╭─ Data

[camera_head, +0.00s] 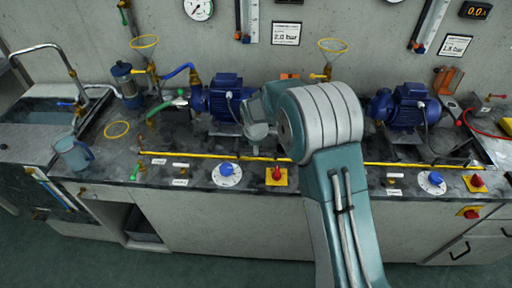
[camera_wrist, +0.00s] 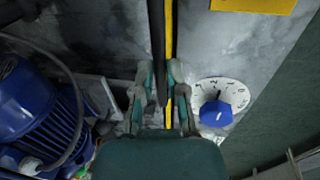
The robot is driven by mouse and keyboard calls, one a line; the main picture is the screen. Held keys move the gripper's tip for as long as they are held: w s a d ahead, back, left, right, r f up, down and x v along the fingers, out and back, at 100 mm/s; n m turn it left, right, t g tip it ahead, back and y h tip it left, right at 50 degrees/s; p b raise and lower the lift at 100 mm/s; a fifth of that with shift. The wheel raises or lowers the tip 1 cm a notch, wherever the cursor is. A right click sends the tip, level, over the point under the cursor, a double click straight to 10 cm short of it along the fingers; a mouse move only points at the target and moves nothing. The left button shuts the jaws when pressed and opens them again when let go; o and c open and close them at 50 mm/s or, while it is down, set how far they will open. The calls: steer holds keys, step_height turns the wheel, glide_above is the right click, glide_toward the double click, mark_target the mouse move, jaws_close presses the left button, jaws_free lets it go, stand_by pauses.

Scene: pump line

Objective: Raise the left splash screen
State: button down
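The left splash screen shows mainly as a thin yellow rail (camera_head: 200,154) running low along the bench in front of the left blue pump motor (camera_head: 222,98). Any clear pane is hard to make out. In the wrist view the yellow rail (camera_wrist: 168,30) runs up the picture beside a dark bar. My gripper (camera_wrist: 161,75) is open, its two fingers on either side of the rail and dark bar, with a small gap showing at the right finger. Contact cannot be made out. In the head view my arm hides the fingertips and part of the rail.
A blue knob on a white dial (camera_wrist: 215,112) lies just right of the fingers; the motor (camera_wrist: 35,115) is at left. A red knob on a yellow plate (camera_head: 277,175) sits at the bench front. A jug (camera_head: 73,152) and sink are far left; another pump (camera_head: 405,106) is right.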

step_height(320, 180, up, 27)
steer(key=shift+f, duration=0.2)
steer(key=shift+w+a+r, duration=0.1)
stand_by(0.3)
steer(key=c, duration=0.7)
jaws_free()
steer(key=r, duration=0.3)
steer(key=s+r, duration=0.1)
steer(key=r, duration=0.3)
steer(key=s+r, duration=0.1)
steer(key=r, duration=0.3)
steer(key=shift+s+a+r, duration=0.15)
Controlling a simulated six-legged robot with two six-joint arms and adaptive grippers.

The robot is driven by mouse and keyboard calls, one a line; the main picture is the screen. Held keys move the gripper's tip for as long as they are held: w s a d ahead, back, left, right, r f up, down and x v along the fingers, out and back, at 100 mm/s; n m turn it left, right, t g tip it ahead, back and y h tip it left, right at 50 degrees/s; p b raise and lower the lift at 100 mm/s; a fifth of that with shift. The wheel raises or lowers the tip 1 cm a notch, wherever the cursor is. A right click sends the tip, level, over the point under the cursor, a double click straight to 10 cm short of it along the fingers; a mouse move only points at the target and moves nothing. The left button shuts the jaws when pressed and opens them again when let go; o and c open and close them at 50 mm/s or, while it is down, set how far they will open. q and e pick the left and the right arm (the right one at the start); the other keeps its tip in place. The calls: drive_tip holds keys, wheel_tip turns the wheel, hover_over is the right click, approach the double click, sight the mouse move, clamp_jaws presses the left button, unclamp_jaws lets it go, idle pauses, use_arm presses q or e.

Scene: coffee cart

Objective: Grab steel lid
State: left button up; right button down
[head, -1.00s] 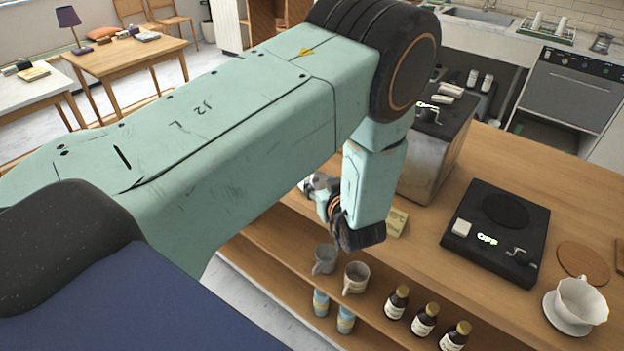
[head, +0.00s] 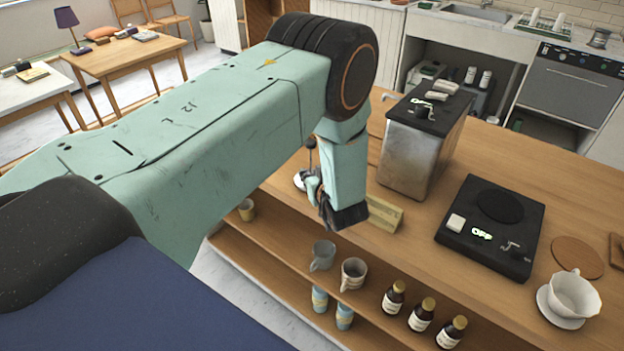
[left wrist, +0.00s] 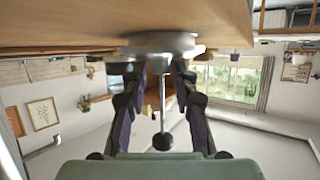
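The steel lid (head: 299,181) lies at the counter's left edge, partly hidden behind my left gripper in the head view. Its thin stem with a dark round knob (head: 311,144) stands up from it. In the left wrist view, which is upside down, the lid's shiny disc (left wrist: 158,44) is against the wooden top and its knob (left wrist: 163,142) points down the picture. My left gripper (head: 314,188) is at the lid. Its two fingers (left wrist: 159,80) are apart, one on each side of the stem, with visible gaps. My right gripper is not in view.
A steel box with a black top (head: 415,150) and a small wooden block (head: 384,215) stand right of my gripper. A black hot plate reading OFF (head: 490,225) and a white cup (head: 572,295) are further right. Mugs (head: 322,255) and bottles (head: 422,315) stand on the shelf below.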

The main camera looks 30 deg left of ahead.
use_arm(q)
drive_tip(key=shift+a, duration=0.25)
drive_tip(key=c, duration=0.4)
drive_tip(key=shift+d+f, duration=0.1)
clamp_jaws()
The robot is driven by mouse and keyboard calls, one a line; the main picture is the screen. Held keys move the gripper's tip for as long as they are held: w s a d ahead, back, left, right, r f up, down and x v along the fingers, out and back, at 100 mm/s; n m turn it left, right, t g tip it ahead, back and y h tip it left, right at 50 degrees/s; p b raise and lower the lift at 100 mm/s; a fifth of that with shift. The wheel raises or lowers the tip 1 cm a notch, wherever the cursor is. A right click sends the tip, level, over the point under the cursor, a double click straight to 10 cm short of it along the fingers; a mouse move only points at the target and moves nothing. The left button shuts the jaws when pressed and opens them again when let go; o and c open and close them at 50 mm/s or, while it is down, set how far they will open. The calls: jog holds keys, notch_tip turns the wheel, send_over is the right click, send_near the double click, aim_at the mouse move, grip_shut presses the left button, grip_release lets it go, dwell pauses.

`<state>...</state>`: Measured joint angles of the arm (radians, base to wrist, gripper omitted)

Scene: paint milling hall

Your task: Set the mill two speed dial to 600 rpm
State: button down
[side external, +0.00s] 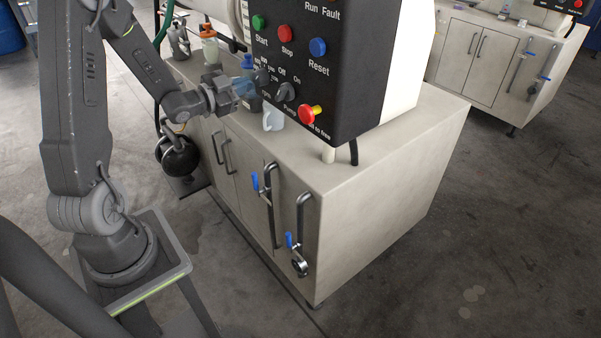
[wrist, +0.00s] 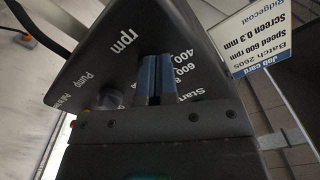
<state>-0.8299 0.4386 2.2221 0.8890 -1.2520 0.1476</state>
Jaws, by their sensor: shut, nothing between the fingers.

╰─

Only the lines from the line containing "[side external, +0.00s]" through the end of the data are to be reproduced, exactly and with both ends included; pictures are omitted.

[side external, +0.00s] 
[wrist, +0.00s] 
<state>-0.8299 0.4386 2.2221 0.8890 -1.2520 0.1476</state>
Jaws, by their sensor: shut, nothing between the fingers.

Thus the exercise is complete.